The Beeb en de regering staken ondertussen geenszins de vijandelijkheden. De omroep weigert zich te excuseren, zoals Alastair Campbell heeft geëist. De zender benadrukt dat de commissie heel verdeeld was over Campbells schuldvraag. De conservatieven en liberaal-democraten dringen aan op een bijkomend gerechtelijk onderzoek én op Blairs excuses in het parlement. Blair dénkt er nog niet aan. In plaats daarvan bevestigt hij zelfverzekerd dat hij er absoluut niet aan twijfelt het bewijs te vinden voor de massavernietigingswapens van Saddam Hoessein.

Ondertussen hengelt Downing Street naar de naam van Gilligans mannetje. Wie heeft zijn mond voorbijgepraat? Het Britse ministerie van Defensie pretendeert de naam van de informatiebron van de BBC-nieuwsdienst weldra te zullen ontsluieren. De regering eist dat de BBC, als openbare omroep, de identiteit van de verdachte dissident ontkent of bevestigt. Maar de zender zwaait met het journalistieke principe van het bronnengeheim. De BBC laat alleen los dat zijn journalist Gilligan met verscheidene relevante bronnen over de Iraakse militaire dreiging heeft gesproken.

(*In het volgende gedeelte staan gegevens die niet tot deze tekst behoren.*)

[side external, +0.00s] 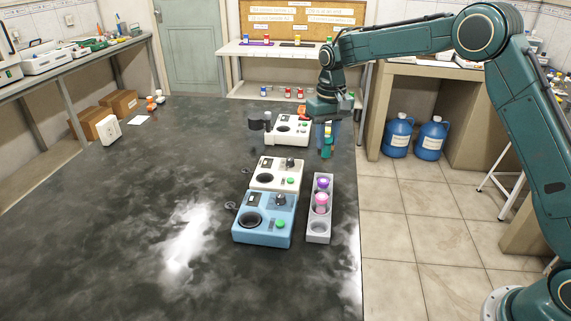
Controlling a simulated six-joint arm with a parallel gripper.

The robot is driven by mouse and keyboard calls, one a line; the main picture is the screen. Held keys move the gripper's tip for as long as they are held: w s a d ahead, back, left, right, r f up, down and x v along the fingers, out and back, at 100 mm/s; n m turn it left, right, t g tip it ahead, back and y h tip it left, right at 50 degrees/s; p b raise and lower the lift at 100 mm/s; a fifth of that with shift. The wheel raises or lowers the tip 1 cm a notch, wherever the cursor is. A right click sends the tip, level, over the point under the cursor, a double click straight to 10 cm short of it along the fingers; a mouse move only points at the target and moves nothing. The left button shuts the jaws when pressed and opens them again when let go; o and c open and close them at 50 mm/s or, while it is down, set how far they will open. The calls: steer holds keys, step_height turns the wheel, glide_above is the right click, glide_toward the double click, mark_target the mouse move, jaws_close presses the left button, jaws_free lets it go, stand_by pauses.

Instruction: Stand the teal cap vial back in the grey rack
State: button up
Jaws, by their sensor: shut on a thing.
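My gripper (327,134) hangs over the far right part of the dark bench, its fingers pointing down. It is shut on the teal cap vial (327,151), whose teal part shows low between the fingers with a yellow patch above it. The vial looks roughly upright, but its ends are too small to tell apart. The grey rack (319,238) lies nearer the camera, at the bench's right side. It holds a purple-topped vial (323,184) and a pink-topped vial (321,201). The round place at its near end looks empty. The held vial is beyond the rack's far end.
A blue device (265,228) and a white device (276,174) stand just left of the rack. Another white device (290,130) with a dark part stands left of my gripper. The bench's right edge runs close to the rack. The bench's left side is mostly clear.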

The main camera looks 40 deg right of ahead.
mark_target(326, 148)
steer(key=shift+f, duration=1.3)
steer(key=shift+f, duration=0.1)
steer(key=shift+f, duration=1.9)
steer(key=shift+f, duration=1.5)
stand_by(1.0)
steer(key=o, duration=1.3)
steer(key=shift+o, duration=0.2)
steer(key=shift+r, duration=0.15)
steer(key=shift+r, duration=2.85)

De aantijgingen tegen media-adviseur Campbell zouden niettemin gebaseerd zijn op het verhaal van één gesprekspartner. De directeur van het BBC-nieuws omschrijft Gilligans geheime bron vaag als geloofwaardig. Zo spelen de regering en de BBC een beetje kat en muis. Een openlijke klopjacht op de BBC-informant lijkt overigens niet zo opportuun voor de regering-Blair. Waarom windt Downing Street zich immers zo op, als er toch niets te verbergen valt? Volgens de BBC vecht de regering een persoonlijke vete uit met Gilligan.

Premier Blair krijgt ondertussen meer dan ooit tegenstand te verduren uit eigen Labour-rangen. Een zéér krappe parlementaire meerderheid heeft onlangs een wetvoorstel inzake de ziekenzorg goedgekeurd. Critici spreken zelfs van parlementaire instabiliteit.

De Britse media, en de BBC al helemaal, besteden uit welbegrepen eigenbelang veel aandacht aan de ondoorzichtige bewijsvoering van de regering-Blair. In de Britse kranten komen beide partijen met grote foto’s en citaten aan bod. Opinieschrijvers hoeven niet naar een dankbaar politiek onderwerp te zoeken. En de commentatoren zijn unaniem: de hele affaire doet de regering-Blair uiteindelijk meer kwaad dan de BBC.